Task prompt: Please output every line of the material as it stands, without the pictures.

▼▼▼

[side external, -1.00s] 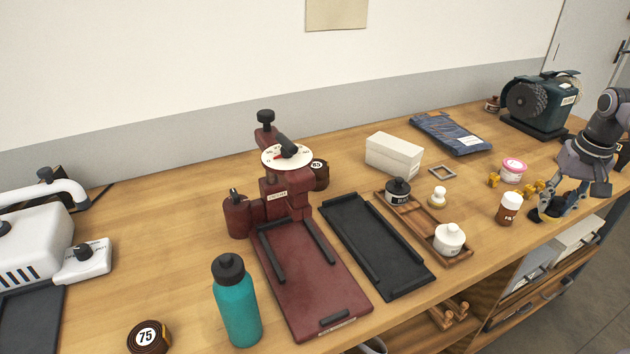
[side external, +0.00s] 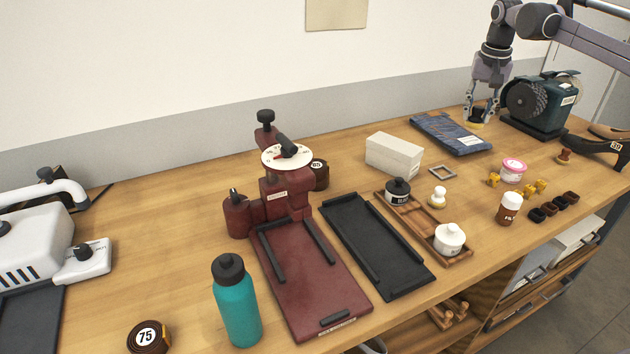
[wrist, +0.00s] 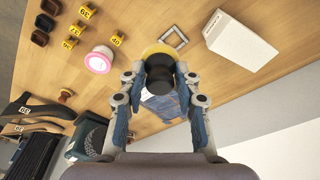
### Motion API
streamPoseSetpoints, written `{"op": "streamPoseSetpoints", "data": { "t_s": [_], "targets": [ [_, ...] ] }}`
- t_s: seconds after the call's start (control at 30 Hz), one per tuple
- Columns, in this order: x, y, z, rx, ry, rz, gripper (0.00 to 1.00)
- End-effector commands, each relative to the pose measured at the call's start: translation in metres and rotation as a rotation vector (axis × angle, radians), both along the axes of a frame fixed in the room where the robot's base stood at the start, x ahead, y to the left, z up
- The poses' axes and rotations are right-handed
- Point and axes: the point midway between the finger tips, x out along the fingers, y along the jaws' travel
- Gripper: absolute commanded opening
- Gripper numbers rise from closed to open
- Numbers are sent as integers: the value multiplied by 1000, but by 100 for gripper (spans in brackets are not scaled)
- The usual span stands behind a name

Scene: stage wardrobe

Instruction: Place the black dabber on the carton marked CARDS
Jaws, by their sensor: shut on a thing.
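My gripper (side external: 483,103) is shut on the black dabber (side external: 474,116), at the back right near the grinding machine. In the wrist view the dabber's black knob (wrist: 160,72) sits between the fingertips of my gripper (wrist: 160,79), with its yellow round pad beyond. The pad appears to be raised above the bench, but the exact gap is unclear. A plain white carton (side external: 394,154) stands left of my gripper; it also shows in the wrist view (wrist: 240,41).
A folded blue cloth packet (side external: 450,133) lies between the carton and my gripper. The dark green machine (side external: 540,105) stands close on the right. A small square frame (side external: 442,172), a pink-lidded jar (side external: 512,170) and a white-knobbed dabber (side external: 437,197) stand nearer the front.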

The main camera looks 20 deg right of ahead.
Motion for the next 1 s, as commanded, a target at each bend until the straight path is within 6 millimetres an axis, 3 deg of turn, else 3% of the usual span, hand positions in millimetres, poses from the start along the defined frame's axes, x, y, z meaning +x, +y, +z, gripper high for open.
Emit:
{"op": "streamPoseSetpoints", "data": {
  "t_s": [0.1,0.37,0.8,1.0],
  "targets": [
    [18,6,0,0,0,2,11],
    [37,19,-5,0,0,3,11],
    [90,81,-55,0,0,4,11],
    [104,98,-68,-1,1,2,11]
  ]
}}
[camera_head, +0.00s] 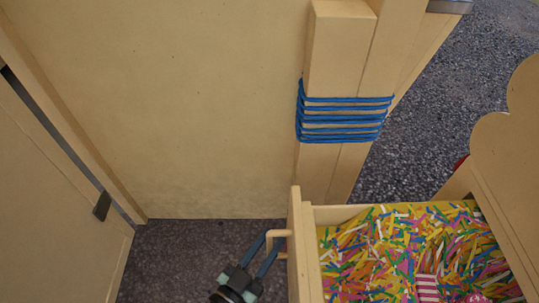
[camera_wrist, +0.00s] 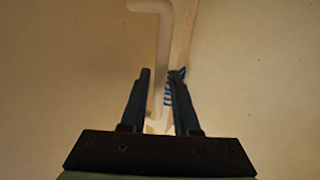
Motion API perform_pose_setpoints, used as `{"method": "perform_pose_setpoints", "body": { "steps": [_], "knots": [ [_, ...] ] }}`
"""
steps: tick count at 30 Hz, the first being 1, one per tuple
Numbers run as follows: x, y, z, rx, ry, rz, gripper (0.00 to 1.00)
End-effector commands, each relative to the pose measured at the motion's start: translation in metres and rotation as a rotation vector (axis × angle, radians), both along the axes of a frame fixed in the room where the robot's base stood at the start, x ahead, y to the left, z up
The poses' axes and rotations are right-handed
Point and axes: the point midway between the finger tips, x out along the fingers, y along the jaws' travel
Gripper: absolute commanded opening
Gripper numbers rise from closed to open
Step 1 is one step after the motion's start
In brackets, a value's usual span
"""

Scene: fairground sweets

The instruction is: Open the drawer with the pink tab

▲▲▲

Solution below:
[side external, -1.00s] 
[side external, +0.00s] 
[wrist, +0.00s] 
### Motion API
streamPoseSetpoints, written `{"op": "streamPoseSetpoints", "data": { "t_s": [_], "targets": [ [_, ...] ] }}`
- t_s: seconds after the call's start (control at 30 Hz), one per tuple
- Columns, in this order: x, y, z, rx, ry, rz, gripper (0.00 to 1.00)
- End-effector commands, each relative to the pose measured at the call's start: translation in metres and rotation as a rotation vector (axis × angle, radians), both along the axes of a frame fixed in the room where the robot's base stood at the start, x ahead, y to the left, z up
- The poses' axes and rotations are right-handed
- Point and axes: the point midway between the finger tips, x out along the fingers, y along the jaws' travel
- Gripper: absolute commanded opening
- Gripper numbers rise from closed to open
- Numbers are sent as integers: the value multiplied by 1000, but by 100 for gripper (spans in brackets are not scaled)
- The usual span stands behind a name

Scene: stage wardrobe

Instruction: Place the black dabber on the carton marked CARDS
Jaws, by their sensor: shut on a thing.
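My gripper (side external: 483,103) is shut on the black dabber (side external: 474,116), at the back right near the grinding machine. In the wrist view the dabber's black knob (wrist: 160,72) sits between the fingertips of my gripper (wrist: 160,79), with its yellow round pad beyond. The pad appears to be raised above the bench, but the exact gap is unclear. A plain white carton (side external: 394,154) stands left of my gripper; it also shows in the wrist view (wrist: 240,41).
A folded blue cloth packet (side external: 450,133) lies between the carton and my gripper. The dark green machine (side external: 540,105) stands close on the right. A small square frame (side external: 442,172), a pink-lidded jar (side external: 512,170) and a white-knobbed dabber (side external: 437,197) stand nearer the front.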

The main camera looks 20 deg right of ahead.
Motion for the next 1 s, as commanded, a target at each bend until the straight path is within 6 millimetres an axis, 3 deg of turn, else 3% of the usual span, hand positions in millimetres, poses from the start along the defined frame's axes, x, y, z meaning +x, +y, +z, gripper high for open.
Emit:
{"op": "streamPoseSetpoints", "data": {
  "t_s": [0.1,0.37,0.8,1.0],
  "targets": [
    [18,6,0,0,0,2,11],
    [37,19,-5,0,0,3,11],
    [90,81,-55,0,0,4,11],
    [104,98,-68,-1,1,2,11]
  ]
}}
[camera_head, +0.00s] 
[camera_wrist, +0.00s] 
Motion API perform_pose_setpoints, used as `{"method": "perform_pose_setpoints", "body": { "steps": [_], "knots": [ [_, ...] ] }}`
"""
steps: tick count at 30 Hz, the first being 1, one per tuple
Numbers run as follows: x, y, z, rx, ry, rz, gripper (0.00 to 1.00)
End-effector commands, each relative to the pose measured at the motion's start: translation in metres and rotation as a rotation vector (axis × angle, radians), both along the axes of a frame fixed in the room where the robot's base stood at the start, x ahead, y to the left, z up
The poses' axes and rotations are right-handed
Point and axes: the point midway between the finger tips, x out along the fingers, y along the jaws' travel
Gripper: absolute commanded opening
Gripper numbers rise from closed to open
Step 1 is one step after the motion's start
In brackets, a value's usual span
"""

Scene: fairground sweets

The instruction is: Open the drawer with the pink tab

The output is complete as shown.